The solution lies in the response of Paul’s rhetorical questions: “Who will rescue me from this body of death?”  “Who will rescue us from our failed attempts at doing what is right and avoiding what is wrong?”  “Who will redeem us from our sin-filled lives?”
“Thanks be to God,” Paul writes, “through Jesus Christ our Lord!”
It is through Christ and Christ alone that we find true freedom from the quandary of doing the unwanted and not doing the wanted.
It is through Christ that we find forgiveness of all sin.
It is through Christ that we find that we are made right with God—we don’t earn God’s love through obedience, that love is freely offered to us in the midst of our sin.
It is through Christ, and the indwelling of His Holy Spirit, that we find freedom from the sin that would try to bind us.

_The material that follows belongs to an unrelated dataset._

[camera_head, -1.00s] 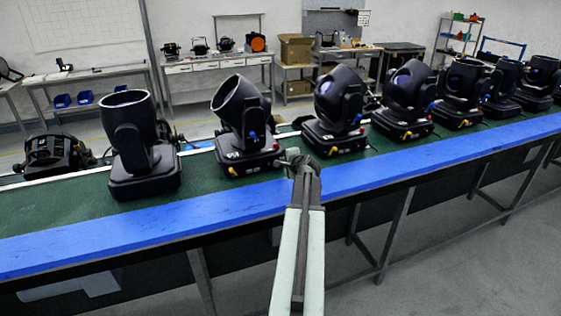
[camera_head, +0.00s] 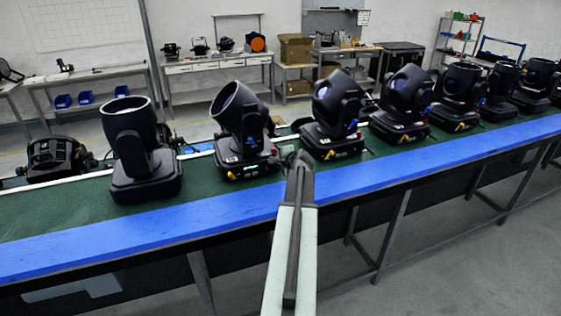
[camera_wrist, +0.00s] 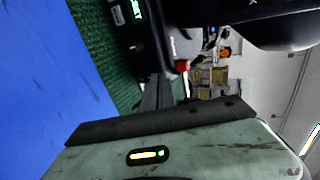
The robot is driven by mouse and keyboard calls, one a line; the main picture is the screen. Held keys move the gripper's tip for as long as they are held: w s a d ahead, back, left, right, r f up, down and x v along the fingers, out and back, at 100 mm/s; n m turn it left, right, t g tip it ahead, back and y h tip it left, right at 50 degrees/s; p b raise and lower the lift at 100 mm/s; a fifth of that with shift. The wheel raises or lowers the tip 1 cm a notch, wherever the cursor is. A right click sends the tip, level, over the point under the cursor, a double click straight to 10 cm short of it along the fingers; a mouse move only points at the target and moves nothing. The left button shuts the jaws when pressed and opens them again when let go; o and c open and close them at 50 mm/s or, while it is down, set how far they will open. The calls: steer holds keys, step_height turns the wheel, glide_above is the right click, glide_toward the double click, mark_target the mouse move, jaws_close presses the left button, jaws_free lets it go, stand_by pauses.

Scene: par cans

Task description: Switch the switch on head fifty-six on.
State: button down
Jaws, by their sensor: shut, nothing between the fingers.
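Several black moving heads stand in a row on the green bench top. The nearest to my gripper is a tilted head (camera_head: 242,130), just left of it; its small label is too small to read in the head view. My gripper (camera_head: 299,158) is shut and empty, beside the right side of that head's base. In the wrist view, a black head base (camera_wrist: 150,35) carries a green lit display (camera_wrist: 137,10) and a white label, neither readable for certain. A red switch (camera_wrist: 182,66) shows on the base, close to my gripper's fingertips (camera_wrist: 160,85). I cannot tell whether they touch.
Another head (camera_head: 335,115) stands just right of my gripper, and an upright one (camera_head: 140,150) farther left. A blue strip (camera_head: 130,235) runs along the bench's front edge and is clear. Tables with equipment stand at the back wall.

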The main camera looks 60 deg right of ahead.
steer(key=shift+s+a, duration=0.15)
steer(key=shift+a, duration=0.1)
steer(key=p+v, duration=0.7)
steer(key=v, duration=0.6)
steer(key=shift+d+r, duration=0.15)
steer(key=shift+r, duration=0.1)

This October it will be 23 years since my last cigarette.  Is the temptation still there?  Yes.  Is the craving still there, at times, especially at stressful times?  Yes.  So, what’s the difference?  Why have I not picked up a pack in almost 23 years?  It is because in October of 1994, I made a decision.  I decided I would no longer try to quit on my own.  I did not turn to a pill or a patch for the strength to do what is right, I turned to Jesus…my battle with doing what I did not want to do was won, the victory was claimed, when I turned to the One who has already defeated both sin and its penalty, when I turned to the source of all strength, when I turned to the source of all hope, when I turned to the source of all life.
The solution to understanding ourselves, to breaking of out of the cycle of doing what we do not want to do, is to stop trying to do it ourselves, and surrender our lives and our attempts to Jesus—that we too may join Paul in saying, “Who will rescue me from this body of death?  Thanks be to God through Jesus Christ our Lord!
In the Name of the Father and of the Son and of the Holy Spirit!  Amen.